Favourite Herbs: Marigold



Calendula officinalis (pot marigold, calendula), Tagetes erecta (African marigold), Tagetes patula (French marigold), Tagetes signata (signet marigold)

Annuals; may self-sow

Pot marigold: Height 20 to 50 cm; spread 20 to 30 cm. Flowers closely resemble chrysanthemums.

African marigold: Height 15 to 90 cm; spread 30 to 45 cm. Tall plants with large, round, solidly coloured flowers.

French marigold: Height 15 to 30 cm; spread 15 to 20 cm. Shorter plants; flowers vary in colour, size, and petal type.

Signet marigold: Height to 30 cm; spread 30 to 45 cm. Fragrant plants with lacy, fern-like foliage and masses of tiny, brightly coloured single flowers; mounding growth habit.

Try these!

Calendula officinalis (pot marigold, English marigold): mildly spicy flavour; available in a wide range of colours

Tagetes signata (signet marigold, rock garden marigold): flavour is best of all marigolds, like a spicy tarragon


Marigolds and calendula are best grown from young plants purchased from a garden centre. However, both can be started indoors from seed or seeded directly into the garden as soon as the ground is workable.

How much: At least six plants; more for ornamental use.

When: About one week after the date of average last spring frost.

Where: Full sun; will tolerate some light shade. Good in containers and borders. Prefers rich, well-drained soil. Space plants 15 to 45 cm apart.

Care and Nurture

Marigolds are easy to grow! Deadhead regularly to encourage continuous blooming.


Cut flowers often: the more you cut, the more these plants will bloom. Young calendula leaves can be served boiled or steamed as a green vegetable.

For best flavour: Harvest mid-morning, after the dew has evaporated and before the day gets too hot.

Leaves: Pick smaller, more tender leaves for mildest flavour. Cut leaf stalk and use whole.
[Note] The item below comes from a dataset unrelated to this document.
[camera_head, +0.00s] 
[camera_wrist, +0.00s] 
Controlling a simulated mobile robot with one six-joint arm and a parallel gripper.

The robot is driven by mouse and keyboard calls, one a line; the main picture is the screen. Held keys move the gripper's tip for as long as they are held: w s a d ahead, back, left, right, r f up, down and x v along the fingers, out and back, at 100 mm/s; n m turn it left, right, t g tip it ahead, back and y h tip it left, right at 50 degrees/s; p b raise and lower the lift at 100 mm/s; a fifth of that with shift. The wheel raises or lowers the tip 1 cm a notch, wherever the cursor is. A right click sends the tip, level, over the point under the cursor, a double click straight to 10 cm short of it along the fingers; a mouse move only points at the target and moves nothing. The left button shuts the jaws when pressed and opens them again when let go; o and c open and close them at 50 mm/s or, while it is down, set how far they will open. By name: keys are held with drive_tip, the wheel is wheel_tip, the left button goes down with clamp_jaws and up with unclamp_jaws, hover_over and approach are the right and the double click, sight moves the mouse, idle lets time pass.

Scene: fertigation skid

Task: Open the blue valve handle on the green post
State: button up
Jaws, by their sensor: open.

Flowers: Harvest as soon as the flowers open. Clip flower head from stalk; pick off the outer petals and discard the bitter centre.

Preserving the Harvest

Use flowers fresh, or dry petals immediately for best flavour. To dry, spread petals on screens and put them in a warm, dark, dust-free area with good ventilation. Store dried petals in an airtight jar.


  • Use French and African marigolds for colourful garnishes and attractive table settings, but don’t bother eating them in large quantities, the flavour is strong and bitter: they’re the least palatable marigolds, although they are safely edible.
  • Pot marigolds can stall (stop blooming due to high temperatures) in the midsummer heat. Make sure to water well when the weather is hot. I plant my calendula in areas that get light shade in the late afternoon and they usually bloom throughout the summer.
  • Signet marigolds are an excellent choice for windy locations such as balconies. Both signet marigolds and calendula are excellent for container-growing.

To Note:

  • In Britain and Holland, flowers are added to butters for colour and to soups for flavour.
  • Calendula flowers are known as the poor man's saffron and are often used as a subtitute.
  • Pot marigolds are attractive in rock gardens and make excellent cut-flowers. They also attract bees.
  • Pot marigold petals are good sources of vitamins A and C.
  • The petals from the marigold mixed with the mordant combination of either alum or cream of tartar makes a pale-yellow dye.
  • The pungent lemony fragrance of tagetes foliage is reputed to repel insects. Brushing the leaves as you walk by releases their fresh, clean scent.
  • Pot marigold has been used as a dye and used as a hair rinse to add golden tints to brown or auburn hair.
  • According to the Victorian language of flowers, signet marigolds signify jealousy.
  • Calendula has long been associated with romance because it has traditionally been thought of as an aphrodisiac.
  • Calendulas are native to the Canary Islands and south-central Europe and Asia. In ancient Rome, peasants couldn't afford saffron, so they used powdered calendula petals as a substitute. Early Indian and Arabic cultures used calendulas to colour fabrics, foods, and cosmetics.
  • Pot marigold leaves were used to treat wounded soldiers during the American Civil War.
  • Pot marigolds were said to bloom on the calends (first day of the month)—hence the Latin name Calendula.